Due to its congestion, the TTC has been motivated to expand the station. In 1992, it took advantage of building construction over the station to open it out and widen the platforms on the Yonge-University-Spadina portion of the station. This was the first stage of a plan to enable trains to open their doors on both sides: the tracks would next have been slewed outwards within the widened station, and a central platform built between them.

This type of construction, known as the Spanish solution, is employed in the Barcelona Metro and has expanded to other subway systems, such as the Singapore MRT, the MTR Hong Kong, the Shenzhen Metro, the Guangzhou Metro, the Shanghai Metro, the London Underground, the Toulouse Metro, the Massachusetts Bay Transportation Authority in Boston, the New York subway, the Metropolitan Atlanta Rapid Transit Authority in Atlanta, and a variant of this in the TTC's own Kennedy Station on the Scarborough RT.

The TTC does not intend to proceed with this, as it would require closing the station for many months. The Bloor-Danforth platform has not been widened, because of the extra complication of construction and disruption in service stemming from it being an island platform, and so it remains heavily congested during peak times. However, the TTC included a roughed-in Spanish solution station platform on the Sheppard line level of Sheppard-Yonge Station.
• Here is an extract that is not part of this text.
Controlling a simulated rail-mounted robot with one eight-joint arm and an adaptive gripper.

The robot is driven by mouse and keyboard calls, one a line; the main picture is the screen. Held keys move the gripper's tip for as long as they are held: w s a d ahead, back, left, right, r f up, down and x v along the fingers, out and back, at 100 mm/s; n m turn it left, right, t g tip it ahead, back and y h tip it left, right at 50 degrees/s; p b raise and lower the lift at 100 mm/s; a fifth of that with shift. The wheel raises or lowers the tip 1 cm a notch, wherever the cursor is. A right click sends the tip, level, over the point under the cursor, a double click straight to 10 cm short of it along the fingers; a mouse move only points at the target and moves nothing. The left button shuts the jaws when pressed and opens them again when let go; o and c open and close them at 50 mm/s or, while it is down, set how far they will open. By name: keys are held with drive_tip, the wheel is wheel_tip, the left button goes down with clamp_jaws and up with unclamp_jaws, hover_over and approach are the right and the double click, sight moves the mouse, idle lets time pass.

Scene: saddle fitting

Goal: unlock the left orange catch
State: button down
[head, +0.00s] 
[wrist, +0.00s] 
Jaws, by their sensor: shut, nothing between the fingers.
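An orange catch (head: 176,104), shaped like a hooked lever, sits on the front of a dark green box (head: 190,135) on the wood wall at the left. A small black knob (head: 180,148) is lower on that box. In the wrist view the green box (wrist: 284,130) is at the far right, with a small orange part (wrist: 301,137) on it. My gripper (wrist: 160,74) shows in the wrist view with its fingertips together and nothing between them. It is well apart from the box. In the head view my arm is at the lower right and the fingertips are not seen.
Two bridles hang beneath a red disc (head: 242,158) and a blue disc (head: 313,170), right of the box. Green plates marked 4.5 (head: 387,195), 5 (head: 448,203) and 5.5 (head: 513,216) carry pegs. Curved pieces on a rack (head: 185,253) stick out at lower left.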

The TTC experimented with crowd control measures on the southbound platform of the Yonge-University-Spadina level on November 24, 2009, and made it permanent since, given that it allowed for passenger flow to improve by discouraging them from crowding near the stairs leading to the Bloor-Danforth level. These measures also reduced dwell times by a few seconds, such that a few more trains can enter the station during rush hour without building additional capacity.